Do this
Copy out all the lines in the records that include the word "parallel".

Records
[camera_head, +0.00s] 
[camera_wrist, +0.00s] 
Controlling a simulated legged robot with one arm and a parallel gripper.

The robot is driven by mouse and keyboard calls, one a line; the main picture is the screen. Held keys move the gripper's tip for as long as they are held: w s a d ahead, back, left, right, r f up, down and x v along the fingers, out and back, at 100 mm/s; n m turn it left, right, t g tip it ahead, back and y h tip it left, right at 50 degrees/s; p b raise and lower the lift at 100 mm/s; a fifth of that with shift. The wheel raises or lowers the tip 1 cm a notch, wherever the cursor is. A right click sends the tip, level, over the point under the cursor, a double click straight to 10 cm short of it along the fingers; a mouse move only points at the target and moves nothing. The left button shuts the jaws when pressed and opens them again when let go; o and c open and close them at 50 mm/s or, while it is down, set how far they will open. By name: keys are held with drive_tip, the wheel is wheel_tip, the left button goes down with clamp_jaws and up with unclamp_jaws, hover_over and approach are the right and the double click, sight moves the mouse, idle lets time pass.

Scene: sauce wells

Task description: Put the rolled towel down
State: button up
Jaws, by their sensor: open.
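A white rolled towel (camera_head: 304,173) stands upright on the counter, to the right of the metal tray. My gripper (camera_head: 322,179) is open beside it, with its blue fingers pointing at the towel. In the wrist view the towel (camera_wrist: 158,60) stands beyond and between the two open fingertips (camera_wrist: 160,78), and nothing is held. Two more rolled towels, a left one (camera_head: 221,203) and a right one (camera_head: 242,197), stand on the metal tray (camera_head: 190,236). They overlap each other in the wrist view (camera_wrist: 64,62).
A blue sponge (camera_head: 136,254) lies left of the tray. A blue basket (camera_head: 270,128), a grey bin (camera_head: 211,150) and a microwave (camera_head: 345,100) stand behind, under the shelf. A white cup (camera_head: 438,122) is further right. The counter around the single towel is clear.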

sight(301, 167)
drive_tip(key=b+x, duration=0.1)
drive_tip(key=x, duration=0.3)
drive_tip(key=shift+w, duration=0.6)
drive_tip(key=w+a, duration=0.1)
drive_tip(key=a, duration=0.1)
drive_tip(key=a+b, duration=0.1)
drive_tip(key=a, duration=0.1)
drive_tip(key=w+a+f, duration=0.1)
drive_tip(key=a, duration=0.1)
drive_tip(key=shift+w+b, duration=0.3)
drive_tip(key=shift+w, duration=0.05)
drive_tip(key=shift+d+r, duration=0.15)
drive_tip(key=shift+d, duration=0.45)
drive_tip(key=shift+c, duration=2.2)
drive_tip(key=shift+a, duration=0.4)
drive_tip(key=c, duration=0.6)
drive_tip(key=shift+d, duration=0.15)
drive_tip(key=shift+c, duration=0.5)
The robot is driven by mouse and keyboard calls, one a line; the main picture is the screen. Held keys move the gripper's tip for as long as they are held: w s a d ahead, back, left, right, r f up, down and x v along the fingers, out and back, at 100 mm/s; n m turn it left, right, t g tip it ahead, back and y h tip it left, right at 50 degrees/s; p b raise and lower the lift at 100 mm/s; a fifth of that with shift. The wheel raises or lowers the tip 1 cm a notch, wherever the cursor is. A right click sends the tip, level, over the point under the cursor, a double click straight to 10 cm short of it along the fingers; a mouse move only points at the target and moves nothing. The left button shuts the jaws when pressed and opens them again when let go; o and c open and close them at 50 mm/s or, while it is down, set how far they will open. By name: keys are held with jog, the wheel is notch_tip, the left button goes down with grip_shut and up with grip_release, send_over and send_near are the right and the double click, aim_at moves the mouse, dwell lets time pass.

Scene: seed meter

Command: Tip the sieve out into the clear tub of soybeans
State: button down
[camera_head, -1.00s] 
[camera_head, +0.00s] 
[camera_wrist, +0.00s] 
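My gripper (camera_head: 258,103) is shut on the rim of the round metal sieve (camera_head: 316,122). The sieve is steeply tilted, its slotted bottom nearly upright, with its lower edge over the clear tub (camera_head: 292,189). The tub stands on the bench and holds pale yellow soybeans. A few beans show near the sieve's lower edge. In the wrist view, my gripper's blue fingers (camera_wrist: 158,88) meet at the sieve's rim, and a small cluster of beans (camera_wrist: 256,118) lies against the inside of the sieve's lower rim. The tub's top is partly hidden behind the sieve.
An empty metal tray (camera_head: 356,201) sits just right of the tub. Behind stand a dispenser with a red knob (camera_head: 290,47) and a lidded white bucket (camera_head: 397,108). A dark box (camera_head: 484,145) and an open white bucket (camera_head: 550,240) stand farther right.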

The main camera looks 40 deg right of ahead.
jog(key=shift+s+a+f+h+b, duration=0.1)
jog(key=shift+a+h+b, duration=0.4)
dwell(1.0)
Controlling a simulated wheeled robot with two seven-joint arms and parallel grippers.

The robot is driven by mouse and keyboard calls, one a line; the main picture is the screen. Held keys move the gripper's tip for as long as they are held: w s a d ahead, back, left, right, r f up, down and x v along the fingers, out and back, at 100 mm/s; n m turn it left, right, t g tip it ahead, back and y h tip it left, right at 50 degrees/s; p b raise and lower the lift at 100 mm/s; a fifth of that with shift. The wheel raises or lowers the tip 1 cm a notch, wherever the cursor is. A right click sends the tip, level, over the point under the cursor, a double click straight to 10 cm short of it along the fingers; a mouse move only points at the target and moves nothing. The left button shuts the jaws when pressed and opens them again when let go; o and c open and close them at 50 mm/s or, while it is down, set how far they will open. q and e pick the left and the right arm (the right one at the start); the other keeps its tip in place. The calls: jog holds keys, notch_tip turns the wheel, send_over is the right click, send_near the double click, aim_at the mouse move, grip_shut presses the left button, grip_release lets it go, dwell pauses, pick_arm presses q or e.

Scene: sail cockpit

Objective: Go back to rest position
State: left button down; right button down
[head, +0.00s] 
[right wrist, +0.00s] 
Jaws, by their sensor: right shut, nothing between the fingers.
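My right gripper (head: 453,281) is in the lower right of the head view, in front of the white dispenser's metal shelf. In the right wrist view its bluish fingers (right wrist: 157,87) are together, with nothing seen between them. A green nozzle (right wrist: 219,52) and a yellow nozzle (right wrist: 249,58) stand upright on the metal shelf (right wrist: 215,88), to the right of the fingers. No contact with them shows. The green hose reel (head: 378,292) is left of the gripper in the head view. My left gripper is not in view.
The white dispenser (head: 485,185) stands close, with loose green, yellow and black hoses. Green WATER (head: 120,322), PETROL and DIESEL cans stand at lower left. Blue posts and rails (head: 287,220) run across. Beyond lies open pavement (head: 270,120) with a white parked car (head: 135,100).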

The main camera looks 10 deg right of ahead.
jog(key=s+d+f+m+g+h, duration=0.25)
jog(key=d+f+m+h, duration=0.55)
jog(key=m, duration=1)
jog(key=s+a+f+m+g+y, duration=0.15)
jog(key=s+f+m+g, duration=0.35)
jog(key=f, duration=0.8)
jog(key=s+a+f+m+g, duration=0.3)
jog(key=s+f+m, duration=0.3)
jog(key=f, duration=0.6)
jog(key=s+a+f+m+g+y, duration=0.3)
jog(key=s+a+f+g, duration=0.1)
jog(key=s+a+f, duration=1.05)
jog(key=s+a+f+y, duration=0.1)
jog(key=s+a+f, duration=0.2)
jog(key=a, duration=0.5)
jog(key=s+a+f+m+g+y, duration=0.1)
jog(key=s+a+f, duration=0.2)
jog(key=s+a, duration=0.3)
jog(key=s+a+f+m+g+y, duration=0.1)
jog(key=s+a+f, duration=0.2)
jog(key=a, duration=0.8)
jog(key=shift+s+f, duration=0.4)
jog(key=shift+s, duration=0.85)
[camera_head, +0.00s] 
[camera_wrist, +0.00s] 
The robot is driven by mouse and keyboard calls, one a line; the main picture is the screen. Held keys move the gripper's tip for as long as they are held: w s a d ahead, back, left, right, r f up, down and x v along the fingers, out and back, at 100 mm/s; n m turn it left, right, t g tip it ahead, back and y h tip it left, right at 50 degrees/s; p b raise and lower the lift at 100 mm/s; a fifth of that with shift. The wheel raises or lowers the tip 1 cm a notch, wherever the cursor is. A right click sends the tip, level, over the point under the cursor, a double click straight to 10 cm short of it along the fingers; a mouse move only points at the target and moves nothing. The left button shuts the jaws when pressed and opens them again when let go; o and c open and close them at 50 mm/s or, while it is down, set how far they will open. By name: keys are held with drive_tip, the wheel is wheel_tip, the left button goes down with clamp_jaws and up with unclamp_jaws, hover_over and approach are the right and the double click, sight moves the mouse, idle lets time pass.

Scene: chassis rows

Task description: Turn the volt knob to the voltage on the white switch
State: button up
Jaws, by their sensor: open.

Answer to the problem
Controlling a simulated legged robot with one arm and a parallel gripper.
Controlling a simulated wheeled robot with two seven-joint arms and parallel grippers.

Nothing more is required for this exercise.